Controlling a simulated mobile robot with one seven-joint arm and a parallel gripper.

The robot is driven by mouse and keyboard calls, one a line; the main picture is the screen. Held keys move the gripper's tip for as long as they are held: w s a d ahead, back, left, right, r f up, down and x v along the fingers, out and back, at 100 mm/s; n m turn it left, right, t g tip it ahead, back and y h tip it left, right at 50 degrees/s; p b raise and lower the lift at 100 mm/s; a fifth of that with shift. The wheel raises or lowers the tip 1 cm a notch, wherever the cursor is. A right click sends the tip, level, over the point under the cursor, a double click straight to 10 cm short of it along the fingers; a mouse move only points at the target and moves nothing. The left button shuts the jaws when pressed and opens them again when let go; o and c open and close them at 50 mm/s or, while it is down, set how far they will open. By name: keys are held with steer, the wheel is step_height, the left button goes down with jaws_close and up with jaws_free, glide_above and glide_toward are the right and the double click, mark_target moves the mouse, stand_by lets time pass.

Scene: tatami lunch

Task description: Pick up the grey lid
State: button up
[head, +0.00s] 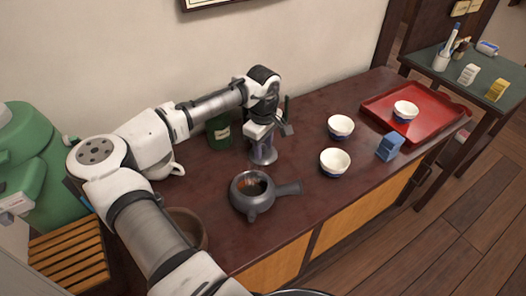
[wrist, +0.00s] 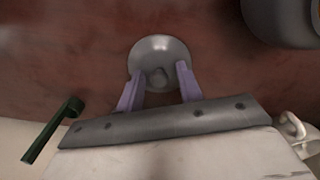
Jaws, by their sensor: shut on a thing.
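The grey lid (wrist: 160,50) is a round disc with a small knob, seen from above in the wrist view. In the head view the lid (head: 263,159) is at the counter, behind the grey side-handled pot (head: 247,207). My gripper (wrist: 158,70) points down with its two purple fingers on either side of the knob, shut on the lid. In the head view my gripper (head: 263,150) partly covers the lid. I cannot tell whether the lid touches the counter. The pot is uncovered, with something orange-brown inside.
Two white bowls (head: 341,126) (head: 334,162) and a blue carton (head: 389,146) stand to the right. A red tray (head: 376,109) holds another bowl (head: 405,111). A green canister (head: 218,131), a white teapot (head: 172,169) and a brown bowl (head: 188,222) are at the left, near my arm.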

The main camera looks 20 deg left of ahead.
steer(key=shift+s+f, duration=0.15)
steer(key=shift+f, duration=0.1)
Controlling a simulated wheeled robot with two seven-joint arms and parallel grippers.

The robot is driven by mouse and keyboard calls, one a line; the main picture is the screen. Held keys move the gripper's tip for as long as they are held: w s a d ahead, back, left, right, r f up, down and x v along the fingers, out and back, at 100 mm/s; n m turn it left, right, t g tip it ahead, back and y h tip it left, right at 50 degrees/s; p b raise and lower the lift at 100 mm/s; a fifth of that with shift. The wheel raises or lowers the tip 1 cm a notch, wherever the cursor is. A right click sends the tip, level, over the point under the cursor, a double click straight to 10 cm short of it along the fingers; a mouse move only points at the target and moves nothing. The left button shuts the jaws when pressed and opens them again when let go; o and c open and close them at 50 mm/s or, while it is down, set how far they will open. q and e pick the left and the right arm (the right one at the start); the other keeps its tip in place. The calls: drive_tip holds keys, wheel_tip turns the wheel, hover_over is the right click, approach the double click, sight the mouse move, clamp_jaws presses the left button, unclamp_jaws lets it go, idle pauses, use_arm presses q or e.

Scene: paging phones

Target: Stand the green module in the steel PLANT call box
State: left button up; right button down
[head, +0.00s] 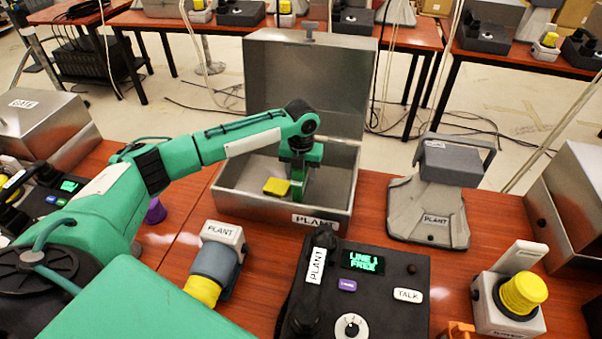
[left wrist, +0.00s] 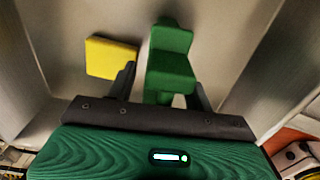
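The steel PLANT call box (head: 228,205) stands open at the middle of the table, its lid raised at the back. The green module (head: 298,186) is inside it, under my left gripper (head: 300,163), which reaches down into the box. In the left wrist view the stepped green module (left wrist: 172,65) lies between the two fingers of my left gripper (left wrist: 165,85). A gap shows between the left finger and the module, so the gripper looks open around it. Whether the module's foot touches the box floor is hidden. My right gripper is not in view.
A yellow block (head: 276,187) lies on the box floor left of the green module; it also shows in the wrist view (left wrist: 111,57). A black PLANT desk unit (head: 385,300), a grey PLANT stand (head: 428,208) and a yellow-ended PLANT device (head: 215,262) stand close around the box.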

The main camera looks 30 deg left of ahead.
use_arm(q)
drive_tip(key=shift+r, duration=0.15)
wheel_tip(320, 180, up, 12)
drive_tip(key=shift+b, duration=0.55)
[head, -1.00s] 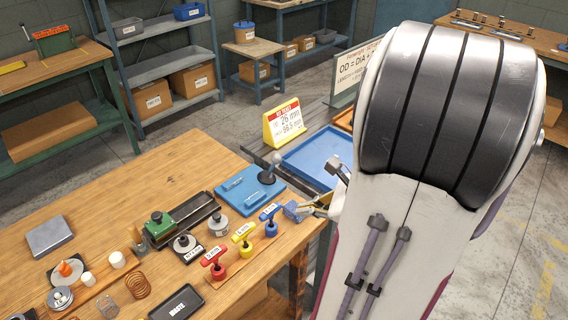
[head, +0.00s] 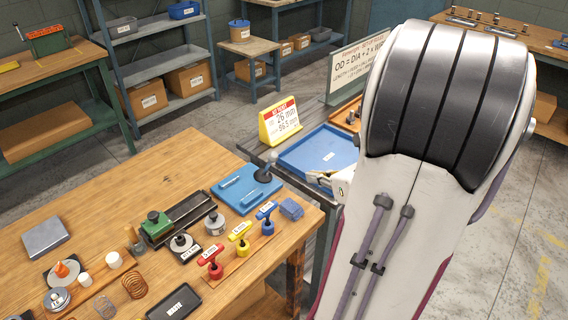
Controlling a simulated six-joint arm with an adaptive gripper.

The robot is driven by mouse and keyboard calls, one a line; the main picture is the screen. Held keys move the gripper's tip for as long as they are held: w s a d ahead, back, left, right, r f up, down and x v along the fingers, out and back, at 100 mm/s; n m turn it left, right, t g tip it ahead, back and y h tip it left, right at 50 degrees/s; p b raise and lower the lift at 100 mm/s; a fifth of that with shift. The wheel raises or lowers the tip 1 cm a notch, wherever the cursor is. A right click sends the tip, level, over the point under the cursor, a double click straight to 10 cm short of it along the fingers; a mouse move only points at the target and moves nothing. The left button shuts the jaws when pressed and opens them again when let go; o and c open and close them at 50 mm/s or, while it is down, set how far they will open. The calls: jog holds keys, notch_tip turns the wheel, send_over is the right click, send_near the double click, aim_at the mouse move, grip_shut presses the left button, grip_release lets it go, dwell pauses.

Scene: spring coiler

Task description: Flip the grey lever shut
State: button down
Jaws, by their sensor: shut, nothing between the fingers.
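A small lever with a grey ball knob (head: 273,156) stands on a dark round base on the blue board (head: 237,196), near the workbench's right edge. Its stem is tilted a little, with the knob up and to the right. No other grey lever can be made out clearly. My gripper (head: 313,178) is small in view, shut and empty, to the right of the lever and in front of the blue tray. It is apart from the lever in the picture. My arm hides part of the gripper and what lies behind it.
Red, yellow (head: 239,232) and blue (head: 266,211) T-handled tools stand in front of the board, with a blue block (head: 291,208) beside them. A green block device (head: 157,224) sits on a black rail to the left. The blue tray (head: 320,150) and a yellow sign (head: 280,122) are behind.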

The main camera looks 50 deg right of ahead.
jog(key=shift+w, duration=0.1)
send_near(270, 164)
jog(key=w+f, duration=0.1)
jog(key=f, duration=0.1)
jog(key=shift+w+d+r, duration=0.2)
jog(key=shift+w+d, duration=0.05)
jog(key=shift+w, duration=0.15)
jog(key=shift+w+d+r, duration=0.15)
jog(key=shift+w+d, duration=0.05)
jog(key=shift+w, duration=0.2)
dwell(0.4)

--------

→ **Exercise task**
Pick out the lines containing the string "Controlling".

→ **Finished answer**
Controlling a simulated mobile robot with one seven-joint arm and a parallel gripper.
Controlling a simulated wheeled robot with two seven-joint arms and parallel grippers.
Controlling a simulated six-joint arm with an adaptive gripper.

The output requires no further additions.